Follow the interfacing directions and iron around the edges of the ripped section on the wrong side. It’s a good idea to add this reinforcement early, long before excessive fraying becomes an issue. If possible, use at least an inch of light- to medium-weight fusible interfacing around distressed areas to extend the life of the garment.

Matching denim

When jeans fade and become unwearable, it’s a good idea to cut away any remaining usable fabric for future jean repairs or reinforcement. You may also be able to find varying shades of blue denim at your local fabric store.

Cut your patch at least ½-inch larger than the area to be patched. Serge or zigzag stitch the edges of the denim patch to keep it from fraying. 

On the wrong side, pin the fabric patch and sew around the edge with at least one line of zigzag stitching.
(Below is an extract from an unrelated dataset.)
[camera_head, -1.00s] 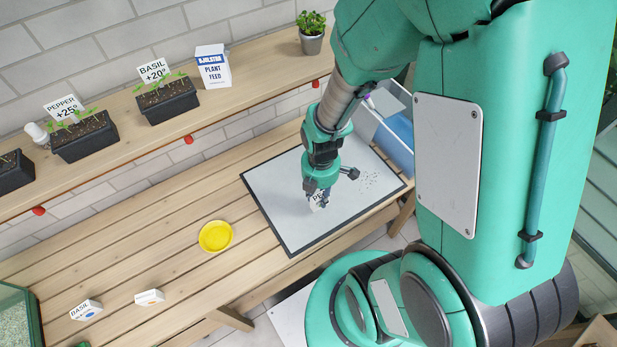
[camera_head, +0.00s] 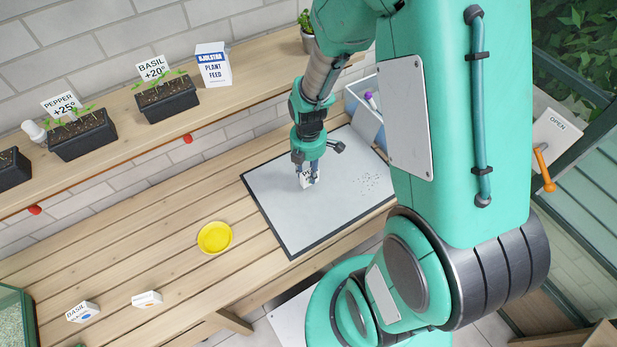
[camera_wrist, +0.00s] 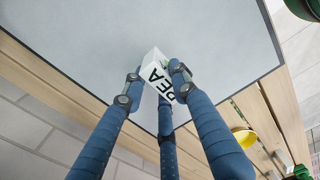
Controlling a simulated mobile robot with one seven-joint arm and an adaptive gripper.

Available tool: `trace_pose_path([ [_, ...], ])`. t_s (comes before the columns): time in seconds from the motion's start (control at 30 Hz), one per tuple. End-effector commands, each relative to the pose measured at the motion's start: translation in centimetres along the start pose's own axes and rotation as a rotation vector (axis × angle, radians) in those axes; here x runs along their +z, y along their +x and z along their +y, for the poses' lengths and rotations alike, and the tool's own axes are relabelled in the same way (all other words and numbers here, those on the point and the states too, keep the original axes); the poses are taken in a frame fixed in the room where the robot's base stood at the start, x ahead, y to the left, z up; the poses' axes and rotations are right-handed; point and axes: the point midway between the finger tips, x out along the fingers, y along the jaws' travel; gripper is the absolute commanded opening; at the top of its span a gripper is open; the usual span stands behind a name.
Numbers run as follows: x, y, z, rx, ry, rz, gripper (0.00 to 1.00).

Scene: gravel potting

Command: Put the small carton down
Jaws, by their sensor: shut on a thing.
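The small carton (camera_head: 305,180) is white with dark lettering, and in the wrist view the carton (camera_wrist: 158,74) shows letters like "PEA". My gripper (camera_head: 306,174) is shut on it, and in the wrist view the blue fingers of my gripper (camera_wrist: 155,88) close around it. The carton looks tilted in the wrist view.
Small dark grains (camera_head: 368,184) lie on the mat's right part. A yellow saucer (camera_head: 214,238) stands left of the mat. Two white cartons (camera_head: 82,312) (camera_head: 147,299) stand at the front left. A blue-and-white bin (camera_head: 366,115) stands behind the mat. Much of the mat is clear.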

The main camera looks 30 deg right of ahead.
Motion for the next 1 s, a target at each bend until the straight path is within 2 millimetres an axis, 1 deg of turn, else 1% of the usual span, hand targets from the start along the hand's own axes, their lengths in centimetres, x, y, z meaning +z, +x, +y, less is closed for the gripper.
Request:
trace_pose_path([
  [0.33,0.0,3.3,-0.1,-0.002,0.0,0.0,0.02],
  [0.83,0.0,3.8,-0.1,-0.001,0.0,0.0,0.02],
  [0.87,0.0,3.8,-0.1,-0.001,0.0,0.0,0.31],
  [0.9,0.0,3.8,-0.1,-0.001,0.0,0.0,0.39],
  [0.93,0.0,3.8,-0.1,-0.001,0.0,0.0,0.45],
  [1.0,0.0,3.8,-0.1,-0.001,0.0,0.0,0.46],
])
The patch can be placed behind an entire distressed area, making the jeans warmer in the winter and less prone to snagging your foot when taken on and off.

Leave the loose threads across the area to maintain the ripped style. Or, if you’re repairing an unwanted hole, trim away all fraying threads and zigzag along the edge to prevent new fraying.

If you don’t own a sewing machine, the fabric patch can be sewn by hand, or you can use fabric glue. However, two layers of denim fabric may be too heavy for fabric glue to hold together in the long run.

Contrasting fabric

It has become popular for some to wear contrasting leggings beneath distressed jeans for color, warmth, and a bit more modesty. In the same way, contrasting fabric can be used instead of denim to patch or reinforce ripped areas. 

As with a sewn denim patch, cut contrasting fabric at least ½-inch larger than the area to be backed. Serge or zigzag the edges of fabric with a tendency to fray. After pinning, hand or machine sew the patch in place. 

Leave loose threads over the patch for the frayed look, or trim them away to allow more of the contrasting fabric to show through. Remember, by adding a contrasting color, you may be limiting the number of garments that can be easily matched with the jeans.